During his PhD study, Phil identified the need for a community focused on the debate and development of energy storage – his specific area of research interest.
Having discovered the UK Energy Research Centre (UKERC) meeting place and its remit to support the creation of workshops for academics and stakeholders across the energy sector, Phil applied for funding to set up a new working group. Funding was granted, enabling Phil to establish the first of his successful cross-industry workshops.
Phil gathered a small group of industry experts and policymakers to discuss energy storage and the justification for delaying the development of this technology. The workshop was a great success, leading to funding for a multi-year research project to create a model exploring the value of energy storage – and the ongoing development of a community of stakeholders in the field.
Working as a Postdoctoral Researcher at Oxford University’s Environmental Change Institute based in the School of Geography, Phil continued to organise further annual workshops to connect key energy sector stakeholders and academics.
The workshops have proven to be a key channel for impact in Phil’s role, as attendees frequently take on board the content discussed. Insight gathered from the events has been invaluable in refining and advancing Phil’s research, enabling him to collect data and shape his work based on evidence-based industry intelligence.
Partnership working has also helped to develop Phil’s communication skills, as it has been crucial to communicate insights in an actionable and accessible way, suitable for the diverse audience of stakeholders involved in this project. Phil maintains good business relationships with regular work updates to stakeholders via face-to-face meetings and adding latest news to his personal website.

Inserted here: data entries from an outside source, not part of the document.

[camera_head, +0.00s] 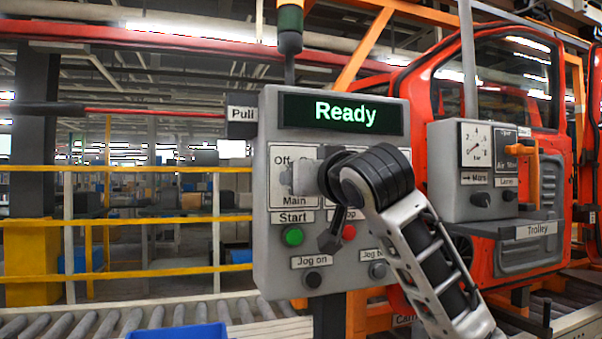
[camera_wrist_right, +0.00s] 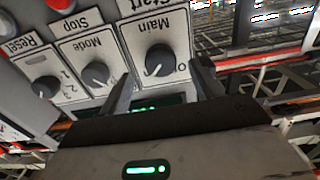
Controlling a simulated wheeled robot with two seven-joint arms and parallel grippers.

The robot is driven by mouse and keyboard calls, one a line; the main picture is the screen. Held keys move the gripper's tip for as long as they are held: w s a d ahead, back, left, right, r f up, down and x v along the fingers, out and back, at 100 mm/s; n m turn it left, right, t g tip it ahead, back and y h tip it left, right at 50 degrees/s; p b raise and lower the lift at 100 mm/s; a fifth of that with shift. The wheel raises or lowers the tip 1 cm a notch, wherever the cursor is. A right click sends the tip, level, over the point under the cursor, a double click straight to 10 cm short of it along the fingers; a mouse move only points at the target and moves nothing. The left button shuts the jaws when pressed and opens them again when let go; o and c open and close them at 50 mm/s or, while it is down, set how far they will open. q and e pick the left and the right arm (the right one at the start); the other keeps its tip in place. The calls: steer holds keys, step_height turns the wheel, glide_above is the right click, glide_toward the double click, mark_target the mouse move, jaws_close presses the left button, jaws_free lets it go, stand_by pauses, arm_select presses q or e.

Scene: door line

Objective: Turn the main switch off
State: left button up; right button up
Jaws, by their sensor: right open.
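The main switch is a round dark knob (camera_wrist_right: 159,61) on a white plate marked "Main", upside down in the right wrist view. Its white mark sits at the lower left, away from the "O" lettering at the right. In the head view the Main plate (camera_head: 293,201) is at the panel's left, with "Off" at its upper left; my gripper hides much of it. My right gripper (camera_wrist_right: 165,88) is open, its two dark fingers apart near the knob's plate. I cannot tell if they touch anything. My left gripper is not in view.
The grey control panel (camera_head: 262,240) has a lit "Ready" display (camera_head: 345,112), a green Start button (camera_head: 293,236) and a red Stop button (camera_head: 349,232). Mode (camera_wrist_right: 95,74) and Reset knobs are beside Main. A pull cord (camera_head: 150,112) runs left; a trolley box (camera_head: 470,200) stands right.

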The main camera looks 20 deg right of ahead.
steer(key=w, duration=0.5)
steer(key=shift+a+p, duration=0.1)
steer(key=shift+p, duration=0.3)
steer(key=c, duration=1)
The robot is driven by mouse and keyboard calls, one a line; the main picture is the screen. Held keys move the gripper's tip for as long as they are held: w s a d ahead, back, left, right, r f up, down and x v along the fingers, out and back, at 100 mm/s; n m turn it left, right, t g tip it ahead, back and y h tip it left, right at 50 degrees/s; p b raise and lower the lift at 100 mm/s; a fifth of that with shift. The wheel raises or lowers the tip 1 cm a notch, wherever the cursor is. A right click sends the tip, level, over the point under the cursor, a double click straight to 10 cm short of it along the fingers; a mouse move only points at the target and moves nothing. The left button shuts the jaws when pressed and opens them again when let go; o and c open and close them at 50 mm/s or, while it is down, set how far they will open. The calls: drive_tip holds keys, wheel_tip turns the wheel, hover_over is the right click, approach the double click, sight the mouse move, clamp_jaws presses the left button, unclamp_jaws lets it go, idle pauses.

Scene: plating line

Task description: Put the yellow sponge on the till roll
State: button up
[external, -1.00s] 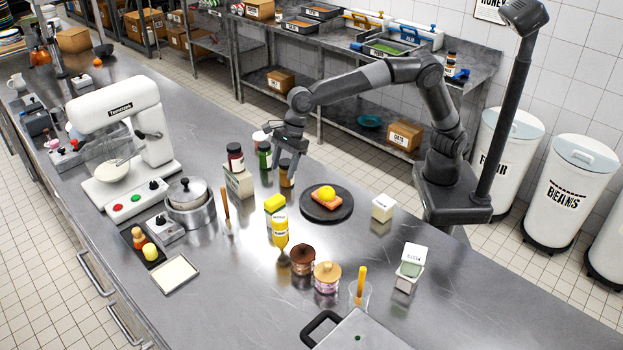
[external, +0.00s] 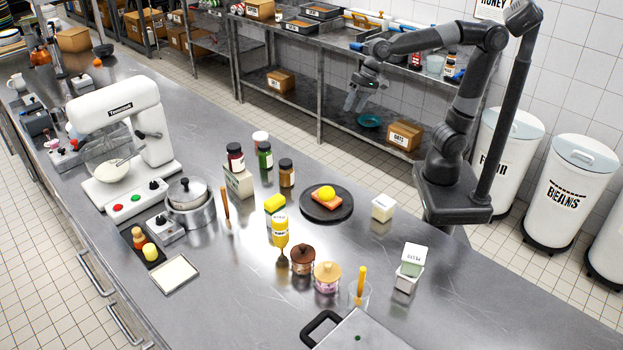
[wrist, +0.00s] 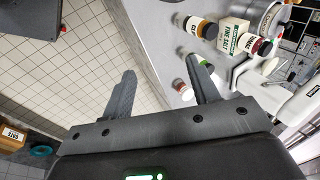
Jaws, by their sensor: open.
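My gripper (external: 355,103) is open and empty, raised beyond the counter's far edge, well away from the sponge. In the wrist view its fingers (wrist: 161,66) are spread apart with nothing between them, over floor tiles and the counter edge. The sponge is not visible there.
A dark plate (external: 340,210) holds orange food with a yellow piece on top. Several jars stand near the far edge, including a brown one (external: 287,173), beside a salt box (external: 239,182). A squeeze bottle (external: 280,232) and lidded jars crowd the sponge's front. The counter's right is clearer.

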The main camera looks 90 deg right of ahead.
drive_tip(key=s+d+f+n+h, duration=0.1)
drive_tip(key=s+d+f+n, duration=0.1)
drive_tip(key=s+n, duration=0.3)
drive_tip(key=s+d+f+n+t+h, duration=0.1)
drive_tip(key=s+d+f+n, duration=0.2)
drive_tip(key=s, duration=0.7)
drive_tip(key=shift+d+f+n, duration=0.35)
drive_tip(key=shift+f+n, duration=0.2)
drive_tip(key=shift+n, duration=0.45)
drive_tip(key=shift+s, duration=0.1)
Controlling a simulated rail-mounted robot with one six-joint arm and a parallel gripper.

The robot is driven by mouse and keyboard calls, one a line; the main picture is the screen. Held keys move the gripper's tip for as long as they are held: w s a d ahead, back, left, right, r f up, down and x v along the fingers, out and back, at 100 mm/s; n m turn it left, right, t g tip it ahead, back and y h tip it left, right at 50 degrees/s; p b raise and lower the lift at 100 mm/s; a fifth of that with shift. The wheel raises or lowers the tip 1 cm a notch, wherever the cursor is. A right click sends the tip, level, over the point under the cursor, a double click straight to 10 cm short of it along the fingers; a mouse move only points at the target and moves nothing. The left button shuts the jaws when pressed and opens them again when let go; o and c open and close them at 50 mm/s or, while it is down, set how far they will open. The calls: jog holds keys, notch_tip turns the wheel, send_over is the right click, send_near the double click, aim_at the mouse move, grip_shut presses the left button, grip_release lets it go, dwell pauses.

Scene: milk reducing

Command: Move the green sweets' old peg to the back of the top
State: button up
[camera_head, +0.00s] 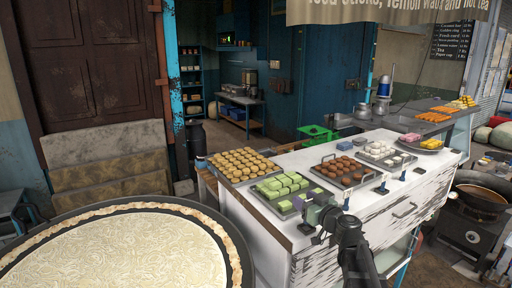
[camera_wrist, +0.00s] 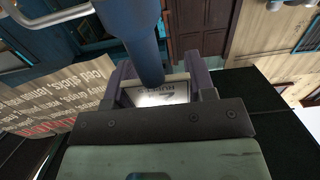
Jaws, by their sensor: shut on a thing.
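The green sweets (camera_head: 280,185) lie in rows on a dark tray (camera_head: 262,204) at the near left of the white counter top (camera_head: 305,165). My gripper (camera_head: 305,208) is at the front right corner of this tray. In the wrist view, my gripper (camera_wrist: 164,88) is shut on a dark blue peg (camera_wrist: 140,35), whose post rises between the two purple-grey fingers.
Other pegs (camera_head: 346,199) stand along the front edge by the brown sweets (camera_head: 345,171) and white sweets (camera_head: 386,154). A tray of golden sweets (camera_head: 243,163) is at the back left. Some bare top shows behind the trays. A large round pan (camera_head: 236,250) is at the left.

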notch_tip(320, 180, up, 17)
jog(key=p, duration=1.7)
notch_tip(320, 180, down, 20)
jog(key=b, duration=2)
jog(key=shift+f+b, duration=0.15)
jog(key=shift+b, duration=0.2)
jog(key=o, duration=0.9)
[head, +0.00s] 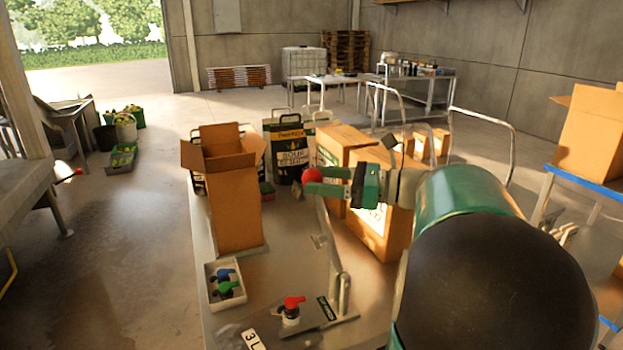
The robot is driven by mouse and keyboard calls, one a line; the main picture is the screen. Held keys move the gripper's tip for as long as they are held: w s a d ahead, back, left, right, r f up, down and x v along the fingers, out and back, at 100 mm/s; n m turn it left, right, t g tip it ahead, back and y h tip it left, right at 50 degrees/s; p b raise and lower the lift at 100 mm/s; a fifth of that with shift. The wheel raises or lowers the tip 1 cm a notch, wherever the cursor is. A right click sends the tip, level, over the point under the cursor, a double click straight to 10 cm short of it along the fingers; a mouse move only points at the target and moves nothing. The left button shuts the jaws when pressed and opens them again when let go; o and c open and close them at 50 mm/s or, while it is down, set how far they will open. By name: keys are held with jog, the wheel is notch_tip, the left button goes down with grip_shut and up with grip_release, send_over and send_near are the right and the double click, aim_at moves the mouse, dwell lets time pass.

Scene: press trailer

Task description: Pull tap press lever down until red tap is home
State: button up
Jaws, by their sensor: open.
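The tap press (342,295) stands on the near part of the table, with a grey metal upright and a dark base plate. Its lever is raised, with a red ball knob (312,175) at the upper end. My gripper (318,180) is open, reaching in from the right, with its green fingers at the knob. I cannot tell whether they touch it. The red tap (292,303) is upright at the press's base, left of the upright. How deep it sits cannot be told. My arm hides part of the area on the right.
A white tray (212,300) with blue and green taps lies left of the press. An open cardboard box (233,205) stands behind it on the table (290,270). A printed pouch (287,148) and more boxes (375,225) stand behind the lever. A 3 L label (254,339) is in front.

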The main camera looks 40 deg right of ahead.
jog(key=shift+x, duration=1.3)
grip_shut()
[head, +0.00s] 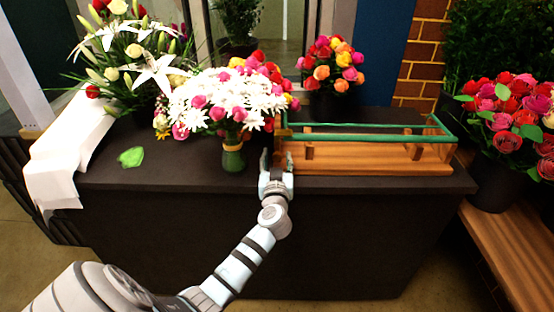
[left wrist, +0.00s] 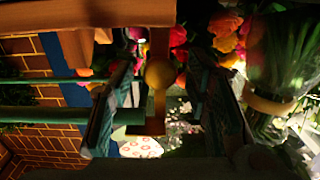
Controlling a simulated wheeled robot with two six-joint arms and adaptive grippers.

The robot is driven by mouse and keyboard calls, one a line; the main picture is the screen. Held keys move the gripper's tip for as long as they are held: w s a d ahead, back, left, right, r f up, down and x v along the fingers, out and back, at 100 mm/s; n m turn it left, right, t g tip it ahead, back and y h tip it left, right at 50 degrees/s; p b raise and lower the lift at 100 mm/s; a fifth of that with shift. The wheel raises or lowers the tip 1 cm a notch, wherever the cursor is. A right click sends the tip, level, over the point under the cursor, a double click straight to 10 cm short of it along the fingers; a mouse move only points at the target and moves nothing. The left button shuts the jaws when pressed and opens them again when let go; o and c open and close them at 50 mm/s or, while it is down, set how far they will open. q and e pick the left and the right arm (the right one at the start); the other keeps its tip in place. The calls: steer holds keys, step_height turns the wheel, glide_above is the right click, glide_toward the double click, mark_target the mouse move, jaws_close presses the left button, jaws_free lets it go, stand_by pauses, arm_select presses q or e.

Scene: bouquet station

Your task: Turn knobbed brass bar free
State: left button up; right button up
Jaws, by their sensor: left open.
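The knobbed brass bar (left wrist: 159,48) shows in the left wrist view with its round knob (left wrist: 159,75) between my two fingers. In the head view a small brass piece (head: 284,131) stands at the left end of the wooden box; it is too small to tell its shape. My left gripper (head: 276,164) is at the box's front left corner. In the left wrist view its fingers (left wrist: 160,105) are open, one on each side of the knob, with gaps visible. I cannot tell the depth between knob and fingers. My right gripper is not in view.
The wooden box (head: 350,158) with green rails (head: 370,137) stands on the dark counter (head: 180,182). A green vase (head: 232,157) with a white and pink bouquet (head: 225,100) stands just left of my gripper.

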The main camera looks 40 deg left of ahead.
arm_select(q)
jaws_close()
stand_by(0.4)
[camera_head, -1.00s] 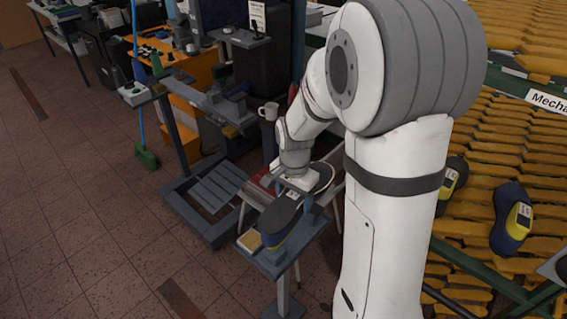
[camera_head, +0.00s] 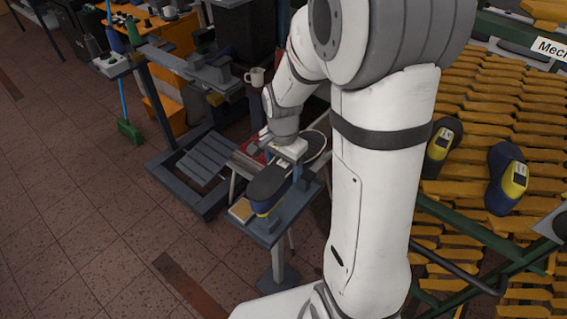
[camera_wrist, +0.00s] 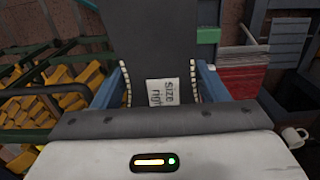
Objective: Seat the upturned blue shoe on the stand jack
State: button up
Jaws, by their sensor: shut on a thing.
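The upturned blue shoe (camera_head: 263,206) lies sole up over the small grey stand (camera_head: 290,213). Its dark sole (camera_head: 267,183) faces me, and a yellow strip shows low on its side. My gripper (camera_head: 288,157) is shut on the shoe at its far end. In the wrist view the sole (camera_wrist: 158,45) runs between the two fingers of my gripper (camera_wrist: 160,85), with a white size label (camera_wrist: 163,93) between the ribbed pads. The jack's top is hidden under the shoe, so I cannot tell whether the shoe touches it.
A tan pad (camera_head: 241,210) lies at the stand's near left corner. A white mug (camera_head: 255,76) is behind, beside a grey frame with a slatted base (camera_head: 201,167). Other shoes (camera_head: 507,177) lie on the yellow rack at right.

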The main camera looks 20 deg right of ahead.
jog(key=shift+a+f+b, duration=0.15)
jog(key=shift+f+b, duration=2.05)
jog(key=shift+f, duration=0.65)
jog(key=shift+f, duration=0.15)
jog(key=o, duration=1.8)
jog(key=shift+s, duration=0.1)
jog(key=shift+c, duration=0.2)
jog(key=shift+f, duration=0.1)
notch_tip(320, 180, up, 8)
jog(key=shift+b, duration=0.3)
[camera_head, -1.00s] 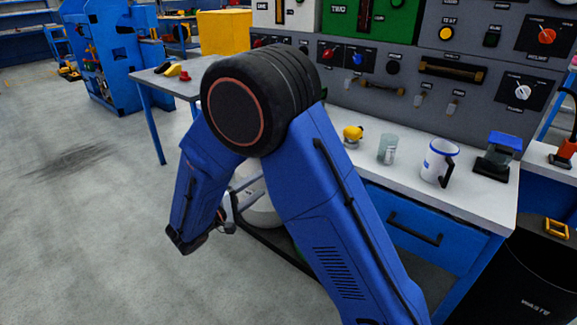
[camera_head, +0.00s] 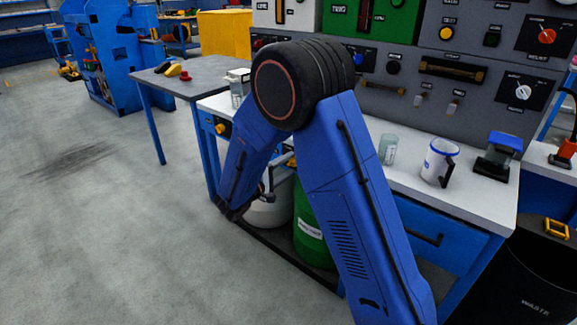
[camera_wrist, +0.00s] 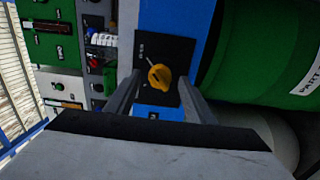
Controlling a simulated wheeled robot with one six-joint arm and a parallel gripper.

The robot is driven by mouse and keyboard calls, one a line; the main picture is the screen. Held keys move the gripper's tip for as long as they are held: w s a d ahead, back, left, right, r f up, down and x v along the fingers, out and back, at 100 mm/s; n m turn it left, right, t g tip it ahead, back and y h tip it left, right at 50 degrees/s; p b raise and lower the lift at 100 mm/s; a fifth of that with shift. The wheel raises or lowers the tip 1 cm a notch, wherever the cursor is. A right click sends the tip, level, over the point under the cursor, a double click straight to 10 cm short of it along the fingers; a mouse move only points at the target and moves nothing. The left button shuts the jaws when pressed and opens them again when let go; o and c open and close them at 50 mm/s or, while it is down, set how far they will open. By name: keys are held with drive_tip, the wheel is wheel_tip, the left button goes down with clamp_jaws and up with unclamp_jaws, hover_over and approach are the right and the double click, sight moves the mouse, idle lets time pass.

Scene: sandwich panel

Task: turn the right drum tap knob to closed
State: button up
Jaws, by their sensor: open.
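A yellow knob (camera_wrist: 160,77) sits on a black plate (camera_wrist: 143,50) on the blue bench front. In the wrist view it shows ahead of my gripper (camera_wrist: 159,86), between its two fingers; contact cannot be told. My gripper is open and empty. The plate's small lettering is unreadable. In the head view my gripper (camera_head: 267,188) is low before the bench, partly hidden by my arm. A yellow-orange part (camera_head: 291,162), seemingly the same knob, shows beside my arm. Another yellow knob (camera_head: 222,128) is farther left on the bench front.
A green drum (camera_head: 311,232) and a white drum (camera_head: 270,208) stand under the bench; the green drum (camera_wrist: 270,45) is close beside the knob in the wrist view. A beaker (camera_head: 388,149) and a mug (camera_head: 438,162) stand on the bench top. The floor at left is clear.

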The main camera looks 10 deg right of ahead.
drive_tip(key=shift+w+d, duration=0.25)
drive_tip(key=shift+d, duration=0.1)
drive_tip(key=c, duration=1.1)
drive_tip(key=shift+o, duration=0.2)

Cultivating an engaged network of stakeholders has meant that the attendees have in turn been influenced in their work through the discussion and debate of ideas and opportunities. The events are an opportunity for individuals and organisations who would not have otherwise had the chance to regularly meet to forge valuable relationships.
For Phil, there have been further benefits to creating these workshops. Collaborating with businesses has helped with writing successful funding proposals, as he has been able to demonstrate impact and engagement across the industry beyond the realms of academia.
However, collaborating with businesses in this way is not without challenges. Forging and maintaining relationships and building a network of engaged stakeholders is time consuming and requires excellent relationship management skills.
Through trial and error, Phil has learnt to step aside from his role as facilitator to focus on listening to attendees’ stories: as important as contributing to the discussion himself. Phil’s workshops continue to run successfully and now that the format and logistics have been refined, his challenge is to find new topics and angles for discussion to keep the debate fresh and valuable for all involved.
Phil’s advice for other researchers
- Be well organised and plan events well in advance, to ensure that you can secure the desired speakers, attract a varied group of attendees and have all logistical arrangements in place. It helps to secure the support of colleagues or students to assist with event coordination and ensure the smooth running of each workshop.
- Communicate the event clearly, specifying who the event is for and why it matters to all stakeholders - to help secure their engagement.
- Stay on top of what’s new and relevant across the field and aware of what themes there will be an appetite to discuss between stakeholders. This will spark interesting and useful discussions.
- During a workshop, aim to keep engagement and creativity at a high level across the group by varying the event agenda and activity format and by organising networking breaks.